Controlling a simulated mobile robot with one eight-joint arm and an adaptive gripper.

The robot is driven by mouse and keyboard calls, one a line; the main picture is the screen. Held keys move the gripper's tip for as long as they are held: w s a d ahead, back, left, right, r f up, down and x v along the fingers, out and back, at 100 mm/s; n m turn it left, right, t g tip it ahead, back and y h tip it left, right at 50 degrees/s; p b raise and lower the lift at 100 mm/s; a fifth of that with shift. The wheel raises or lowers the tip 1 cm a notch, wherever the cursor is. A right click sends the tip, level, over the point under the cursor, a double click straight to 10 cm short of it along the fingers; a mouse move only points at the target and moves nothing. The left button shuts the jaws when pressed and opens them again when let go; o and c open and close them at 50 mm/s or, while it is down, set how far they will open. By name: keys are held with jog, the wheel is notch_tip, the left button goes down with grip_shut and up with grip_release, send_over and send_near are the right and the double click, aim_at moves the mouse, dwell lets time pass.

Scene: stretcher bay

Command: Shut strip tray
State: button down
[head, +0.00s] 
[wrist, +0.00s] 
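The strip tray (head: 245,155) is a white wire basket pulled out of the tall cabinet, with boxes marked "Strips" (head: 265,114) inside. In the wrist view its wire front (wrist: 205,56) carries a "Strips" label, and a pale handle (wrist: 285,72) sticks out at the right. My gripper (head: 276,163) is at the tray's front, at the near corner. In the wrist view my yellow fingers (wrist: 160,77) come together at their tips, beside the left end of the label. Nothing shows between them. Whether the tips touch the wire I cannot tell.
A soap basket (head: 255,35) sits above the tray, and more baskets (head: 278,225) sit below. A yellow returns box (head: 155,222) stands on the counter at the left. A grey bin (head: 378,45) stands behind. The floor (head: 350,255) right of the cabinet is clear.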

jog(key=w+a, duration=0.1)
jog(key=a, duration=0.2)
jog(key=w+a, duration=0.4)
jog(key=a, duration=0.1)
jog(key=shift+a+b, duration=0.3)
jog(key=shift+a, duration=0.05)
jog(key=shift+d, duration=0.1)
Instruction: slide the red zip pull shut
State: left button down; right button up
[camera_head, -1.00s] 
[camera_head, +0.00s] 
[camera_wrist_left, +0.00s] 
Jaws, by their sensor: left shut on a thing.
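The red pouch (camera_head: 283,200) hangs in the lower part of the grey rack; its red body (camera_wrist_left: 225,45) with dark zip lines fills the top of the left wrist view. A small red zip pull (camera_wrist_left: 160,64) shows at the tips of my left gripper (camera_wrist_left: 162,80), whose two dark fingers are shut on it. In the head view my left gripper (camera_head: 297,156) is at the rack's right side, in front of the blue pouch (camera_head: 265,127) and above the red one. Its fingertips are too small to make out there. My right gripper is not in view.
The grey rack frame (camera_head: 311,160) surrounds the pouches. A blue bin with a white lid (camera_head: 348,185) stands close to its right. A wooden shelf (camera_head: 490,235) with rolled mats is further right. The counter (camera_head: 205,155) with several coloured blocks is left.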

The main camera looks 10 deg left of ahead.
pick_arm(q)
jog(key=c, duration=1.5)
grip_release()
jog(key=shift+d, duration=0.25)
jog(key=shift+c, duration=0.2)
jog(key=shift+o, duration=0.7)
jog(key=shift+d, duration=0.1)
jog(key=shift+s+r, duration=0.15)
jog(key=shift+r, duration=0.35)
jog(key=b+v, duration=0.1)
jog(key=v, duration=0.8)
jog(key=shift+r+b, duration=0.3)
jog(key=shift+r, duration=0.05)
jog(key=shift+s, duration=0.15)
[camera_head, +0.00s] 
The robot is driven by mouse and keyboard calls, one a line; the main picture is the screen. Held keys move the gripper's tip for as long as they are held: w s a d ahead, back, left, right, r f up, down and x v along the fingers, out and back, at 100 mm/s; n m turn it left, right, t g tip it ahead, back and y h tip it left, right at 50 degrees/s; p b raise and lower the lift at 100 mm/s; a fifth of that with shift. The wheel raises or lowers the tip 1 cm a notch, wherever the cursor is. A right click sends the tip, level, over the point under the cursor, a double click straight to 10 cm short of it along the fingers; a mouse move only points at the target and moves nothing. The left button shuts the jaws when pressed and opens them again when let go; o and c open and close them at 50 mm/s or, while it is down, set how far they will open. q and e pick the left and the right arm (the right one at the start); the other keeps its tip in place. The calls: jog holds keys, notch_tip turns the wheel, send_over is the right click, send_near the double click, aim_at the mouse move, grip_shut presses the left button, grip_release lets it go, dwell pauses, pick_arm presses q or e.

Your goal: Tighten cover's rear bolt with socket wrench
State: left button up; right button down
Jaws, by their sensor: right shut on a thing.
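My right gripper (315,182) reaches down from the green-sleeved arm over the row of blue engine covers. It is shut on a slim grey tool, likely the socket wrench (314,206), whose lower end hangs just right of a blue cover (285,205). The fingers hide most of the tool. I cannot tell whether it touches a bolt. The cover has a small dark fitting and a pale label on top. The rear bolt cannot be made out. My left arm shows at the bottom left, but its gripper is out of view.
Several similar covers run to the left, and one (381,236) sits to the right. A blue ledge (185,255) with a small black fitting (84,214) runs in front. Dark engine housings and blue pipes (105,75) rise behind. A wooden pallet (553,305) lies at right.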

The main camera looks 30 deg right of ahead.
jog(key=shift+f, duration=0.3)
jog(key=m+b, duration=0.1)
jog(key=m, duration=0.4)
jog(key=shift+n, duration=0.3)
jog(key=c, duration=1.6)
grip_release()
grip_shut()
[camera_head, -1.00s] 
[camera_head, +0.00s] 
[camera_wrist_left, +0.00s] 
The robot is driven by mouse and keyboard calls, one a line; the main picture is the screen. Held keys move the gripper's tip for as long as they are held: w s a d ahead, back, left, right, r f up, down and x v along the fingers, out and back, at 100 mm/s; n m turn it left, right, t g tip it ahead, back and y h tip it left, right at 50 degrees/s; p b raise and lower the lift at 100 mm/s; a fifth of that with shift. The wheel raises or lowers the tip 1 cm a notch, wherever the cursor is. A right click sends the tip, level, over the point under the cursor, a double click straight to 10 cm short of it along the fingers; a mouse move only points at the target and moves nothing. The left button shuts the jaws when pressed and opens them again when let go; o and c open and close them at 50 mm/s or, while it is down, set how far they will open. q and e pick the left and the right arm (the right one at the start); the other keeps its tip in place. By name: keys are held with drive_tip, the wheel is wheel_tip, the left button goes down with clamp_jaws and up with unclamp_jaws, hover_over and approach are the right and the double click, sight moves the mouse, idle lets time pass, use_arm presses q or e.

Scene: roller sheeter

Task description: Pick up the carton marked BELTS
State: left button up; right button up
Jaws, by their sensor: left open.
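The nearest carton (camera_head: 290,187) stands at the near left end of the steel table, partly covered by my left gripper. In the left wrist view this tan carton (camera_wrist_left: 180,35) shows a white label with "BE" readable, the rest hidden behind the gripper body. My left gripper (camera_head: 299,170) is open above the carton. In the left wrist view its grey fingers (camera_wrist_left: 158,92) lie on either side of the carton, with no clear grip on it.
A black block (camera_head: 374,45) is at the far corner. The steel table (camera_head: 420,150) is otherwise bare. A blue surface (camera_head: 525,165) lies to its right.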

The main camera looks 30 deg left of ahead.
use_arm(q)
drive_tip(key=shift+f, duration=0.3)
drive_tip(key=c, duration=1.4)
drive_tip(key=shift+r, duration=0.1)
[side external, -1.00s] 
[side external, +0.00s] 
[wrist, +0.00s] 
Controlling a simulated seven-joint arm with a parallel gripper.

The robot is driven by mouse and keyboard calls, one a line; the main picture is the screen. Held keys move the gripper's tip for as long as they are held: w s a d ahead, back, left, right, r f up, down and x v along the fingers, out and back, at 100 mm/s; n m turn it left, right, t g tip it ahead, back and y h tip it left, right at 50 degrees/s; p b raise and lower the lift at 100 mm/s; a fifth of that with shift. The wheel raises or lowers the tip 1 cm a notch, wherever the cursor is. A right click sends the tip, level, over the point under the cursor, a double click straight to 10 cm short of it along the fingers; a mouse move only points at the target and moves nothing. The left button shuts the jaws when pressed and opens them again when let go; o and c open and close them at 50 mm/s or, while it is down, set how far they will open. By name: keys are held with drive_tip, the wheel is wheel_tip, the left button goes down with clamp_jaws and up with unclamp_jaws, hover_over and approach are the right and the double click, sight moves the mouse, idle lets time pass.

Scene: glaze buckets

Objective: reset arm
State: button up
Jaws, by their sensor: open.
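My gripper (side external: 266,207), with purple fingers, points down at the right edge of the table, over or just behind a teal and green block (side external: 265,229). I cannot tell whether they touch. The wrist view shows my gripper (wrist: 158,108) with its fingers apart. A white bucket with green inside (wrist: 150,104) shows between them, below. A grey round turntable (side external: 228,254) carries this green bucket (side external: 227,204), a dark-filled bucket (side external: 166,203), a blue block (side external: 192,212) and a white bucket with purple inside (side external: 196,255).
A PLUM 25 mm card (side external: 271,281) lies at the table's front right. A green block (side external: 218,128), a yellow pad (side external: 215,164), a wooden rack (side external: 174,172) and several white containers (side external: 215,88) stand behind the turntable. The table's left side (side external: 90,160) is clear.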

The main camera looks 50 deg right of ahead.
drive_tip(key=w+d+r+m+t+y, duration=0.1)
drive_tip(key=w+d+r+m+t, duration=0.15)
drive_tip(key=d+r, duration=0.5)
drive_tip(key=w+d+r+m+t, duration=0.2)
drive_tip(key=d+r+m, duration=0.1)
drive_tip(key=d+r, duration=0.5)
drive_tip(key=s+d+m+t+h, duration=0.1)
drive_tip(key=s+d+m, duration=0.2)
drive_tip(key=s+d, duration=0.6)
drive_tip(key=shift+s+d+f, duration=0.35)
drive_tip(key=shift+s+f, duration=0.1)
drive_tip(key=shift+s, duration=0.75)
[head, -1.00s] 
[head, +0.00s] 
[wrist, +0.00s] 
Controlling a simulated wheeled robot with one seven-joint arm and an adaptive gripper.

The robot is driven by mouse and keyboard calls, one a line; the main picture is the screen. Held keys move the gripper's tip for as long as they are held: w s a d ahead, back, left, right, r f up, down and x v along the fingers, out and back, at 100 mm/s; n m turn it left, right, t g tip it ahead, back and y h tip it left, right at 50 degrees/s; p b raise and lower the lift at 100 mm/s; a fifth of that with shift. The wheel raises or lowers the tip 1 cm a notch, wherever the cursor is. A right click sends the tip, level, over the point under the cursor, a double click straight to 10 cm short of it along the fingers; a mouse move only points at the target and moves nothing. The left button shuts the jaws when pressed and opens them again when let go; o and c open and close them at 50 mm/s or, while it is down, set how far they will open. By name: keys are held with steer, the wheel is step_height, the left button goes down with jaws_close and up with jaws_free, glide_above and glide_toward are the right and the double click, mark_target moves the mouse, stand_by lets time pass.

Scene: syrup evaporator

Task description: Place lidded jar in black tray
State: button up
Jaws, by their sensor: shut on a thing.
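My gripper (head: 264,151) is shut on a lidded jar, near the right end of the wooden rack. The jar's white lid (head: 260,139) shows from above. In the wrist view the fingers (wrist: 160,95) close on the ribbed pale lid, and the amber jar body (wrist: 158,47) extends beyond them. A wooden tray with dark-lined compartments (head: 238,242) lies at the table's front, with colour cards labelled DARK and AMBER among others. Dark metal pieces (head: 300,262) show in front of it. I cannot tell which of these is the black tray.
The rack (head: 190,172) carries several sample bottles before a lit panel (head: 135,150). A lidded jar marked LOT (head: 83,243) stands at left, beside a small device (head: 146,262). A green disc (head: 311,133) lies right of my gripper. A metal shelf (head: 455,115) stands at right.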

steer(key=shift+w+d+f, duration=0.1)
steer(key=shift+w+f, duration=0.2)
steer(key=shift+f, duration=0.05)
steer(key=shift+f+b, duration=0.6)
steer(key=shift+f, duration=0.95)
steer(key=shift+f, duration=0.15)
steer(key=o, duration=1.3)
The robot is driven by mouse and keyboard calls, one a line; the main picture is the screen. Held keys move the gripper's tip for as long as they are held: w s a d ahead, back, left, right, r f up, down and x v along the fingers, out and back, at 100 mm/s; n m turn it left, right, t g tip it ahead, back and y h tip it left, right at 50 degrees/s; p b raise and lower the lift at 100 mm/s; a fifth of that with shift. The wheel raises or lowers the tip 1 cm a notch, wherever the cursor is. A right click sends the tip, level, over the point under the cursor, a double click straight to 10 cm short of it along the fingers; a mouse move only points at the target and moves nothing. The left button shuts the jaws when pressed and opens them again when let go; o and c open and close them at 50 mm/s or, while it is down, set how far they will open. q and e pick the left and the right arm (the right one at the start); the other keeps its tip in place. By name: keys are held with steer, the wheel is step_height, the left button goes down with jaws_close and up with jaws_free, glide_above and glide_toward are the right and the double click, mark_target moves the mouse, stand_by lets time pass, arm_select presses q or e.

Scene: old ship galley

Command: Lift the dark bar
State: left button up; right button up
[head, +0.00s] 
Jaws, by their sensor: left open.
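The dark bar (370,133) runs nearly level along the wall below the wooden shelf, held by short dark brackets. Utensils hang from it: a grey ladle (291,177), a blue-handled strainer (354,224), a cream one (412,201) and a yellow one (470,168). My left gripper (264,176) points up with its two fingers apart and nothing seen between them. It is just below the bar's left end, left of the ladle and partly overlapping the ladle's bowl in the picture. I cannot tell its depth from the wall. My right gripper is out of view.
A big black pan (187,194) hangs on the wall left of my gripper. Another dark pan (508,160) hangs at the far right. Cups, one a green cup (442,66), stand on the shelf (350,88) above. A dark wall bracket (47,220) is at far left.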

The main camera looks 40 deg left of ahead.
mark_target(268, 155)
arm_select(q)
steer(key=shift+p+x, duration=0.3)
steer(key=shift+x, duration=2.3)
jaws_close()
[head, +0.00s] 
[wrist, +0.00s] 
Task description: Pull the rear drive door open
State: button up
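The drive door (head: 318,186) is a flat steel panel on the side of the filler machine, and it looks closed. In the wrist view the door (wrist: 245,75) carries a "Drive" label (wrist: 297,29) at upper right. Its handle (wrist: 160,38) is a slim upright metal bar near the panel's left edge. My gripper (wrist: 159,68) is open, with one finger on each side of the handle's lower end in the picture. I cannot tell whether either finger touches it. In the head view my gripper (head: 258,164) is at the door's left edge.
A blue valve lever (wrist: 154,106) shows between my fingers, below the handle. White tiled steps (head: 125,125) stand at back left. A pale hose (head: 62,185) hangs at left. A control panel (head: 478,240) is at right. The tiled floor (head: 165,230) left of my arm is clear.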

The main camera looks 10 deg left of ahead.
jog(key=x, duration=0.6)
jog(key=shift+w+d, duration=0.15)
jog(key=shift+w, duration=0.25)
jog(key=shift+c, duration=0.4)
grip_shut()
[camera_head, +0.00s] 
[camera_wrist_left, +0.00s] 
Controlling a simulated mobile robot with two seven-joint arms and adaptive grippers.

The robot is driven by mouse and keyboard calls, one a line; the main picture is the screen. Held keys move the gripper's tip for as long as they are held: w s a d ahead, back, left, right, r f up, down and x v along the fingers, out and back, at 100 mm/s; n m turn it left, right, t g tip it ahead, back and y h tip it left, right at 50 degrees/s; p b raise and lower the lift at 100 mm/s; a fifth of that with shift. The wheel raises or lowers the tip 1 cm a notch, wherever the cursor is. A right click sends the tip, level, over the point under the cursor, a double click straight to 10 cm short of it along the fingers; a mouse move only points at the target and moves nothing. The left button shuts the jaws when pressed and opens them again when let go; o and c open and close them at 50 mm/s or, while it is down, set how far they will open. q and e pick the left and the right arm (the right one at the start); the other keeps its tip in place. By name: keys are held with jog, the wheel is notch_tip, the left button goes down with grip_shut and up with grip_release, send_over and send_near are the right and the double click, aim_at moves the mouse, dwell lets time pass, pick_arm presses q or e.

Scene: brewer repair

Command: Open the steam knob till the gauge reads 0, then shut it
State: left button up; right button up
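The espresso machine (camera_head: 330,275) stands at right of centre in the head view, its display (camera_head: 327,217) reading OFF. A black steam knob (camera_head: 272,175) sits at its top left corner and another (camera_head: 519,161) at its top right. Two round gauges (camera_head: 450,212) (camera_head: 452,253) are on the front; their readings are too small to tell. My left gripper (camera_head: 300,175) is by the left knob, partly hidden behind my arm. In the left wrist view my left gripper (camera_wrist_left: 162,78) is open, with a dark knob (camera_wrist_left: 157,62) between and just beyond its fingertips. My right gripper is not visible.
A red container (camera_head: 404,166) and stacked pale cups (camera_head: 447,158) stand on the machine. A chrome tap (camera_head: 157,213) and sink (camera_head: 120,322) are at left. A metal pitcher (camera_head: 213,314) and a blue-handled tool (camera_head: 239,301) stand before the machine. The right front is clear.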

------------------------------------------------------------

Find the word "joint" and list each line it appears in.

Controlling a simulated mobile robot with one eight-joint arm and an adaptive gripper.
Controlling a simulated seven-joint arm with a parallel gripper.
Controlling a simulated wheeled robot with one seven-joint arm and an adaptive gripper.
Controlling a simulated mobile robot with two seven-joint arms and adaptive grippers.

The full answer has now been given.